Wednesday, September 13, 2006

Luke McIlveen - Making it up as you go?

There are a number of ways you can engage in sensationalist tabloid journalism. For instance, you can add your own prejudicial context to words otherwise quoted out of context. Then you can just make it up as you go.

What methodology does Daily Telegraph journalist Luke MvIlveen use? Who knows.

In today’s DT, McIlveen manages to find a non-Lebanese Australian mum with 2 seriously disabled children who has been waiting two years for “priority” public housing. The point being?

McIlveen contrasts the situation of this unfortunate woman to what he describes as

Lebanese Australians evacuated from the Middle East came home
to a welfare smorgasbord.


McIlveen repeats his claims in today’s story.


The Daily Telegraph yesterday exclusively revealed details
of a taxpayer-funded seminar at Rockdale, where senior bureaucrats told Lebanese
Australians how to maximise their welfare payments.


In fact, according to a senior member of the Australian Lebanese community who I spoke with, the seminar was NOT for Lebanese Australians in general. Rather, it was a networking program for government departments and welfare workers funded under government grants.
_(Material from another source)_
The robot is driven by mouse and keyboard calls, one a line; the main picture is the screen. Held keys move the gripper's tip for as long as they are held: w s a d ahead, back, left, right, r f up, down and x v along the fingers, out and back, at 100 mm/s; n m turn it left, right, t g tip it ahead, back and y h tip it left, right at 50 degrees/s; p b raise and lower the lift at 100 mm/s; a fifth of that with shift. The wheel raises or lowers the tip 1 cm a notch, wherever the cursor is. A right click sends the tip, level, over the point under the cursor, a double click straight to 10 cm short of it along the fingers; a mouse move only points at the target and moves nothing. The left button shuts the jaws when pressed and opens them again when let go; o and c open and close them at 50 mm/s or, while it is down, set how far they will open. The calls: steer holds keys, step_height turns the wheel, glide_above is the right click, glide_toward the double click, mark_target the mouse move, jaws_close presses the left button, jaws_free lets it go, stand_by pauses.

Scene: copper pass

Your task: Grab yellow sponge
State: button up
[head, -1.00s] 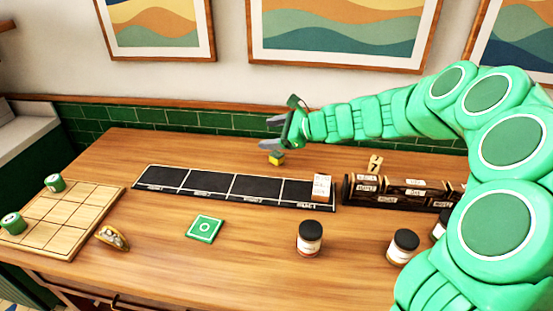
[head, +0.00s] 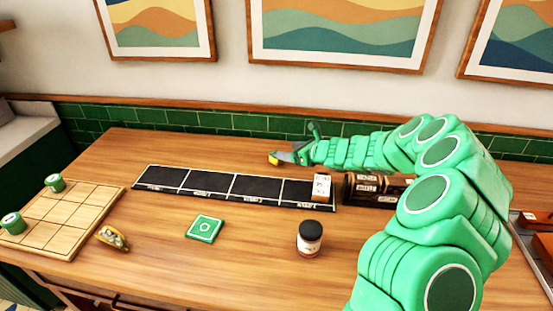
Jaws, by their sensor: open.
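The yellow sponge (head: 273,159) is a small block at the back of the wooden table, behind the dark strip of panels. My gripper (head: 281,157) is low at the sponge, reaching in from the right. Its grey fingers are open and at or around the sponge's right side. The fingers hide part of the sponge, and I cannot tell whether they touch it.
A black panel strip (head: 209,187) lies in front of the sponge, with a white labelled block (head: 322,187) at its right end. A dark labelled rack (head: 366,188) stands under my arm. A jar (head: 309,238), a green tile (head: 205,228) and a wooden grid board (head: 62,215) are nearer.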

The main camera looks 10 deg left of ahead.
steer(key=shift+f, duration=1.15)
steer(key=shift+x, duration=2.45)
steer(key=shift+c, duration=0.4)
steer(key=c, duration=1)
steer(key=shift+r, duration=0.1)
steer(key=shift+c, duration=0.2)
It was not an open invitation for Lebanese community members in general.

Further, the three women photographed and described in yesterday’s article as ordinary members of the Lebanese community were in fact THREE WELFARE WORKERS. One was from the Melkite Church welfare agency, the remaining two from Shia Muslim organisations. All are employed pursuant to heavily regulated government grants.

But will McIlveen and his paper tell the truth about what the event was really about? I won’t be holding my breath.

And it isn’t just one rogue reporter in on the game. Today’s DT Editorial continues with the apparent lie. It claims that this networking seminar among workers was in fact something different.


Earlier this week, a NSW Government-sponsored "forum'' spelled out to a
group of around 60 Australians rescued from Lebanon the welfare benefits -
public housing, Centrelink, welfare support services and so on - to which
they might be entitled.

Even intelligent and respectable broadsheets can get things wrong. The DT owes it to its readers to clarify and tell the truth.